• [Provided material]:

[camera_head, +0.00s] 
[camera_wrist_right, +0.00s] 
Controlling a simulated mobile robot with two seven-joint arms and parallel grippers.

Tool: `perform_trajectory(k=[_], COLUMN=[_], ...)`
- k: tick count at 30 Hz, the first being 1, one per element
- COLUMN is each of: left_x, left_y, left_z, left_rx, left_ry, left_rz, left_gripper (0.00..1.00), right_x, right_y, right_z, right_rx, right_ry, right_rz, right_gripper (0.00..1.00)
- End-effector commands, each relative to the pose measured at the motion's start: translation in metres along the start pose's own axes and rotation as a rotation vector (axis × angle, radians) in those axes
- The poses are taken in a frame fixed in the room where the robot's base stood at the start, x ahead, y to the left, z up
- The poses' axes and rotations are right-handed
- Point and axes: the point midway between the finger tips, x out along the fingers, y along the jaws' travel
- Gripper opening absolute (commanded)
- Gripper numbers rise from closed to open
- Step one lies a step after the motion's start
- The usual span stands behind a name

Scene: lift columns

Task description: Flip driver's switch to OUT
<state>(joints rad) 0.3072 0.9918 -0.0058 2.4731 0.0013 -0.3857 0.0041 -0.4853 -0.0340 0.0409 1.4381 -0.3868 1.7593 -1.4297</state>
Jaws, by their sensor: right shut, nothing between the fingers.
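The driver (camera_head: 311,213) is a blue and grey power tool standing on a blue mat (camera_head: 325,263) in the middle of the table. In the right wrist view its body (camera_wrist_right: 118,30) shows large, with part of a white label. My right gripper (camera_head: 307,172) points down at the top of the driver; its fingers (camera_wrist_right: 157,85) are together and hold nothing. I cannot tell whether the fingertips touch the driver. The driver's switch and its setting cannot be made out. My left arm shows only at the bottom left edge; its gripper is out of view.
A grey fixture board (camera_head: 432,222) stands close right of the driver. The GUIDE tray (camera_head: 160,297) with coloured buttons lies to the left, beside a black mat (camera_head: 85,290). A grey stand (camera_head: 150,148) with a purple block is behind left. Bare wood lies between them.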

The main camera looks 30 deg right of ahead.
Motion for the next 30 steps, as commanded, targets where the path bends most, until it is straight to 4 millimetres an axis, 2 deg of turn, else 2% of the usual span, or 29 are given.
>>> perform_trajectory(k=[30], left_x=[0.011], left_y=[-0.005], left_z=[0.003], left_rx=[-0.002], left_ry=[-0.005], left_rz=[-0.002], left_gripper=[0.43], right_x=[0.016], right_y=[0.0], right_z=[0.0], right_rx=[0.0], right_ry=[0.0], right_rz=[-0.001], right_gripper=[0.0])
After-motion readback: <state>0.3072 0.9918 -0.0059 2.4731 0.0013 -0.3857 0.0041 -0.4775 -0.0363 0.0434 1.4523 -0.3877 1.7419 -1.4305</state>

• [Instruction]: Set down verbatim only the lines between the start of the data above and the line with "- k: tick count", both boundaries included.

• [Finished exercise]:
[camera_head, +0.00s] 
[camera_wrist_right, +0.00s] 
Controlling a simulated mobile robot with two seven-joint arms and parallel grippers.

Tool: `perform_trajectory(k=[_], COLUMN=[_], ...)`
- k: tick count at 30 Hz, the first being 1, one per element

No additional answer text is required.